Brent crude oil prices have risen this month by 7.3% to USD94.42 per barrel after four months of declines. The decision by OPEC Plus to cut oil production by two million barrels a day has fuelled fears of inflation staying high and tipping Europe faster and deeper into recession. EUR retreated from parity and depreciated two days to 0.9791. GBP depreciated 1.5% on top of the 1.3% sell off the previous day to 1.1162, back to last Friday’s close. Markets are mindful that the Bank of England’s emergency bond buying programme will end next Friday. Fitch’s downgrade in UK’s sovereign debt rating outlook was a reminder that the Truss government was still pushing for unsustainable tax cuts.

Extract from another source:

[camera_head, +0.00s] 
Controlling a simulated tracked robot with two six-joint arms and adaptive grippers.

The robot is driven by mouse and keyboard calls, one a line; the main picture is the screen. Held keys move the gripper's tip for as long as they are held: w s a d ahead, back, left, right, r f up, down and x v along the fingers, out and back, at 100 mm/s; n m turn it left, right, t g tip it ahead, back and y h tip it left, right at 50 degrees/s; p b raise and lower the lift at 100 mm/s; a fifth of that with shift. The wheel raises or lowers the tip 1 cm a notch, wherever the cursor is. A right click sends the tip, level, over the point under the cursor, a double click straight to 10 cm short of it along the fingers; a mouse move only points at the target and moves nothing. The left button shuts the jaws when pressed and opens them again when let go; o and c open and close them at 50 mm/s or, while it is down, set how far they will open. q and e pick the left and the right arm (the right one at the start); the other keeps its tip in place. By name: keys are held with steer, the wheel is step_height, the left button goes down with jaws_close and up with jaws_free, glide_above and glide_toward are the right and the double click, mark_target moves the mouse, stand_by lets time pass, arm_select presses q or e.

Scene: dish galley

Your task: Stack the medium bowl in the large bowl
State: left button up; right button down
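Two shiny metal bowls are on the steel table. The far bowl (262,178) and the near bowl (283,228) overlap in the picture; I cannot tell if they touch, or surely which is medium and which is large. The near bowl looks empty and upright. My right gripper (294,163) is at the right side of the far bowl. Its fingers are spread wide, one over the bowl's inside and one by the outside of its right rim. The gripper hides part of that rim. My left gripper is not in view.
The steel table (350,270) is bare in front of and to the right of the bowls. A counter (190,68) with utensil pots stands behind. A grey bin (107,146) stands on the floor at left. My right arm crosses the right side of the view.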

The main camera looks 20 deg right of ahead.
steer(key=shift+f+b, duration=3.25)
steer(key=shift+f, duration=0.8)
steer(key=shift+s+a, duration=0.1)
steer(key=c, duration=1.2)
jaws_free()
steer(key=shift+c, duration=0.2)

AUD fell from above 0.6520 to 0.6400 in one session for the second time since 30 September. However, AUD may not rebound and test the 0.6363 low on 28 September. The Reserve Bank of Australia surprised with a smaller 25 bps hike to 2.60% at its meeting on Tuesday. Conversely, Fed officials have signalled a fourth 75 bps hike to 4% in early November. If stocks turn defensive, so will the commodity currencies. We can’t see how AUD can buck any sell-off in the NZD and CAD, its counterparts with more aggressive hike outlooks.
Next week, we see the Monetary Authority of Singapore tightening monetary policy by re-centring the SGD NEER policy band higher a third time this year. Despite the fall in crude oil prices in 3Q22, Singapore’s CPI and core inflation rose in September to 7.5% YoY and 5.1% respectively, their highest levels since 2008. These numbers are above the MAS’s official forecasts in July i.e., 3-4% for core inflation and 5-6% for headline inflation. Singapore imports everything it consumes and uses for production. The world is still tightening to bring inflation down and so must Singapore. After falling from its high near 1.45 on 28 September, USD/SGD found support around 1.42, in line with global USD trends. We don’t expect USD/SGD to buck another rise in the DXY. However, SGD could appreciate towards the record highs against the EUR and GBP again.
Quote of the day
“Your net worth to the world is usually determined by what remains after your bad habits are subtracted from your good ones.”
7 October in history
First glimpse of the dark side of the moon from Soviet spacecraft Luna 3 in 1959.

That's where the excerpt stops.